Европейский животный эпос и стихи Седулия Скотта не являются чем-то исключительным — литература и Ближнего, и Дальнего Востока тоже дает интересные образцы сатиры, где использованы «животные» или «растительные» мотивы. Произведения эти везде воспринимались как прямая иносказательная фантастика. Арабы любили изображать споры цветов. В период позднего средневековья в Византии написаны были пародийные поэмы «Житие досточтимого Осла» и «Превосходное повествование про Осла, Волка и Лиса», а также прозаическая сатира «Плодослов». Корейский писатель Лим Чже, живший в XVI в., написал две повести, использующие «растительные» и «животные» мотивы, «Мышь под судом» и «История цветов».
Эта традиция не ограничивается хронологическими рамками средневековья, продолжаясь и в более поздние века. Так, на Руси в XVII в. написано было «Сказание о Куре и Лисице», а в Корее в XVII или XVIII в. анонимное «Сказание о птице фазане», представляющее собою остроумную сатиру на конфуцианское начетничество.
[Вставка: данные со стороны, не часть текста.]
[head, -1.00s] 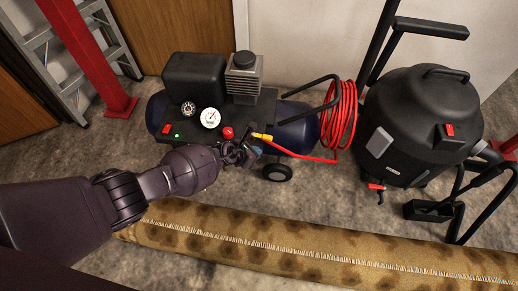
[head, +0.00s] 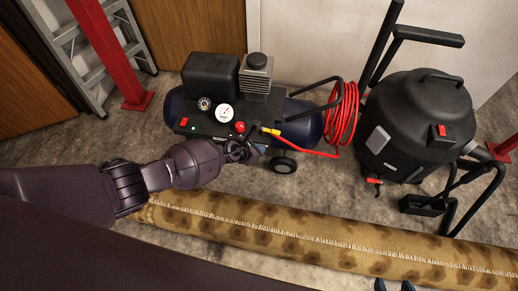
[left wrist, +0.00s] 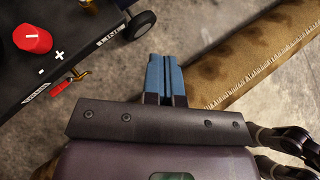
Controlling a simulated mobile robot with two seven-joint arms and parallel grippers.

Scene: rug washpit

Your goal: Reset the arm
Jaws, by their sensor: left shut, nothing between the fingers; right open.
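My left arm reaches in from the left of the head view. Its gripper (head: 252,153) is beside the front edge of the air compressor (head: 213,118), just below the red knob (head: 239,127) and the yellow hose fitting. In the left wrist view the blue fingers (left wrist: 164,72) are pressed together with nothing between them, above the concrete floor. The red knob (left wrist: 32,38) and panel edge lie to their upper left, apart from them.
A rolled spotted rug (head: 330,236) lies across the floor in front of the compressor. A coiled red hose (head: 342,113) hangs at the compressor's right end. A black vacuum (head: 417,125) stands further right. A ladder (head: 105,60) and red post (head: 104,45) are at the left.
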Во всех этих произведениях, независимо от того, пародируется ли какой-то конкретный жанр «высокой» или официальной литературы или сатирически обличается определенное явление бытия, главный эффект строится на основе фантастического сочетания в персонажах звериного и человеческого, за зверем, характерные повадки которого при этом даже подчеркиваются, всегда угадывается человек и чисто человеческие побуждения.
Так, в повести Лим Чже «Мышь под судом» рассказывается о коварной мыши, съевшей все зерно в королевских кладовых и представшей перед судом Духа хранителя кладовой. Хитрая Мышь сумела оплести подозрением весь свет и практически всех зверей, птиц и даже бабочек обвинить в соучастии или подстрекательстве. При этом каждое из названных ею животных является на вызов Духа и дает само себе характеристику в соответствии со своими природными повадками, но с непременной поправкой на человеческие мотивы поведения. Поэтому Тигр, получив «именное послание» Духа, размышляет: «Хранитель кладовой — не такая уж важная фигура, но как-никак чиновник, законы знает, стало быть, ослушаться его нельзя»[37], а явившись в суд, он сверкает глазами, бьет по полу хвостом и рычит.